CREATE OR REPLACE FUNCTION avg_space(int[]) RETURNS bigint AS $$
DECLARE
  diff int = 0;
  num int;
  prevnum int = 1;
BEGIN
  FOREACH num IN ARRAY $1
  LOOP
diff = diff + num - prevnum;
prevnum = num;
  END LOOP;
  RETURN diff/array_length($1, 1);
END;
$$ LANGUAGE plpgsql;

explain analyze select avg_space(id) from tab;
Like earlier figures, these are execution times in milliseconds, taken
from explain-analyze.
ARM VM:
   HEAD : 49.8
   patch 0001+0002   : 47.8 => 4.2%
   patch 0001+0002+0003 : 42.9 => 16.1%
x86 VM:
   HEAD : 32.8
   patch 0001+0002   : 32.7 => 0%
   patch 0001+0002+0003 : 28.0 => 17.1%

Re: Inlining of couple of functions in pl_exec.c improves performance

2020-05-25 Thread Amit Khandekar

On Sat, 23 May 2020 at 23:24, Pavel Stehule  wrote:
>
>FOR counter IN 1..180 LOOP
>   id = 0; id = 0; id1 = 0;
>   id2 = 0; id3 = 0; id1 = 0; id2 = 0;
>   id3 = 0; id = 0; id = 0; id1 = 0;
>   id2 = 0; id3 = 0; id1 = 0; id2 = 0;
>   id3 = 0;
>END LOOP;
>
> This is not too much typical PLpgSQL code. All expressions are not 
> parametrized - so this test is little bit obscure.
>
> Last strange performance plpgsql benchmark did calculation of pi value. It 
> does something real

Yeah, basically I wanted to have many statements, and that too with
many assignments where casts are not required. Let me check if I can
come up with a real-enough testcase. Thanks.

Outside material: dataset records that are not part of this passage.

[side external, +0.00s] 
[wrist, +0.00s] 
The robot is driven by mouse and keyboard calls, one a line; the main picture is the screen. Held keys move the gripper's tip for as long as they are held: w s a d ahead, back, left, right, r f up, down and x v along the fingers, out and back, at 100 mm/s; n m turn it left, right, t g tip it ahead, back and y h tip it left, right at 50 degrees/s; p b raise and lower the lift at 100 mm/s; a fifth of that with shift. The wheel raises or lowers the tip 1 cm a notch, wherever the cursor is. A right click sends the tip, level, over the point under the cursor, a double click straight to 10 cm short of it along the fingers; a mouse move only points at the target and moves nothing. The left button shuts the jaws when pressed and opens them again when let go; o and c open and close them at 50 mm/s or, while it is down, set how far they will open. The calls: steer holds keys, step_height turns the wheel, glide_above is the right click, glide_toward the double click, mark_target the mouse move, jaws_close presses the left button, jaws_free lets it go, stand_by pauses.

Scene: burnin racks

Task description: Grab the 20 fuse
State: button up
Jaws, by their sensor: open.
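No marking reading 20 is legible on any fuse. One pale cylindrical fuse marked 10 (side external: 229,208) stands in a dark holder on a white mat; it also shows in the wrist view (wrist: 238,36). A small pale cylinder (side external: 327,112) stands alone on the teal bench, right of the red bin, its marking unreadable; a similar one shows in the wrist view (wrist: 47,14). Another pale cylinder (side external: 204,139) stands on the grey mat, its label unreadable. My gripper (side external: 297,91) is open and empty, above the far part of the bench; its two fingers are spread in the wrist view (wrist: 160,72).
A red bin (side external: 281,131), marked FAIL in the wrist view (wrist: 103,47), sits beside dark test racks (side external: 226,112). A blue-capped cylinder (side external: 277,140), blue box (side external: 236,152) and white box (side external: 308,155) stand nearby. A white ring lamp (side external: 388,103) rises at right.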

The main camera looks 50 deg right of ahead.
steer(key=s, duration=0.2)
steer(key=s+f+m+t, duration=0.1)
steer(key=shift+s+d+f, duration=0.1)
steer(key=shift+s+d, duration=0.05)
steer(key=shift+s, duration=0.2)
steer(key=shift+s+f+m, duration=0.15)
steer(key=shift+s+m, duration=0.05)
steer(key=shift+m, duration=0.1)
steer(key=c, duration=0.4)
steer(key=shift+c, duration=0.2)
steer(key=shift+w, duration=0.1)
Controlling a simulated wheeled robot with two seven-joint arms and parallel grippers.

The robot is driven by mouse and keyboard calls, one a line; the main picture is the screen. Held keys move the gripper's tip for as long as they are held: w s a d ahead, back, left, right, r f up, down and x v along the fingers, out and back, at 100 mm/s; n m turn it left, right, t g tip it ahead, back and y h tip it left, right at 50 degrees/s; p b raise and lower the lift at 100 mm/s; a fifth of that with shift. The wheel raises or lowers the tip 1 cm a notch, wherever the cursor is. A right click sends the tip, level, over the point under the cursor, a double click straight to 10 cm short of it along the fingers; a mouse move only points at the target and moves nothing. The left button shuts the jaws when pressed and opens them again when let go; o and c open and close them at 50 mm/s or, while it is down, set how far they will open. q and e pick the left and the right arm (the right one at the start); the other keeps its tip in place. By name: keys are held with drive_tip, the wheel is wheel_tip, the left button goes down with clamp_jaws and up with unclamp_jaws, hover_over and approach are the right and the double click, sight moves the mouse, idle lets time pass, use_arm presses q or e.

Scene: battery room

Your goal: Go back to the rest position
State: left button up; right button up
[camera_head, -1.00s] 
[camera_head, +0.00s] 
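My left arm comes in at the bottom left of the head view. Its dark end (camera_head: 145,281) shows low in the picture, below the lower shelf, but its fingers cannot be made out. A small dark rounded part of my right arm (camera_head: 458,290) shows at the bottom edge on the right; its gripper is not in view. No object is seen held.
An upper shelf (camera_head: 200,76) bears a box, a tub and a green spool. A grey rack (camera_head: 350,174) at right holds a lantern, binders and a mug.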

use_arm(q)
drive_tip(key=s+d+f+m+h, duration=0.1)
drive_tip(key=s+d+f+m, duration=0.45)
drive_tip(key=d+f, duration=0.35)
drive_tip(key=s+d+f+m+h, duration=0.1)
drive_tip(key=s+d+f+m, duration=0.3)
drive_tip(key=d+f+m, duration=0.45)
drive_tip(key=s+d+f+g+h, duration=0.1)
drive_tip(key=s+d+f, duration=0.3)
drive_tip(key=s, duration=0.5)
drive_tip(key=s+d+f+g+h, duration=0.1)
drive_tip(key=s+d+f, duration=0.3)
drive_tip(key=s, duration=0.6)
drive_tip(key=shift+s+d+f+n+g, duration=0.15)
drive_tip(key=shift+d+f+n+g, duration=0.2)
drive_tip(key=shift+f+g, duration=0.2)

Inlining of couple of functions in pl_exec.c improves performance

2020-05-23 Thread Amit Khandekar

There are a couple of function call overheads I observed in pl/pgsql
code : exec_stmt() and exec_cast_value(). Removing these overheads
resulted in some performance gains.

exec_stmt() :

plpgsql_exec_function() and other toplevel block executors currently
call exec_stmt(). But actually they don't need to do everything that
exec_stmt() does. So they can call a new function instead of
exec_stmt(), and all the exec_stmt() code can be moved to
exec_stmts(). The things that exec_stmt() do, but are not necessary
for a top level block stmt, are :

1. save_estmt = estate->err_stmt; estate->err_stmt = stmt;
For top level blocks, saving the estate->err_stmt is not necessary,
because there is no statement after this block statement. Anyways,
plpgsql_exec_function() assigns estate.err_stmt just before calling
exec_stmt so there is really no point in exec_stmt() setting it again.

2. CHECK_FOR_INTERRUPTS()
This is not necessary for toplevel block callers.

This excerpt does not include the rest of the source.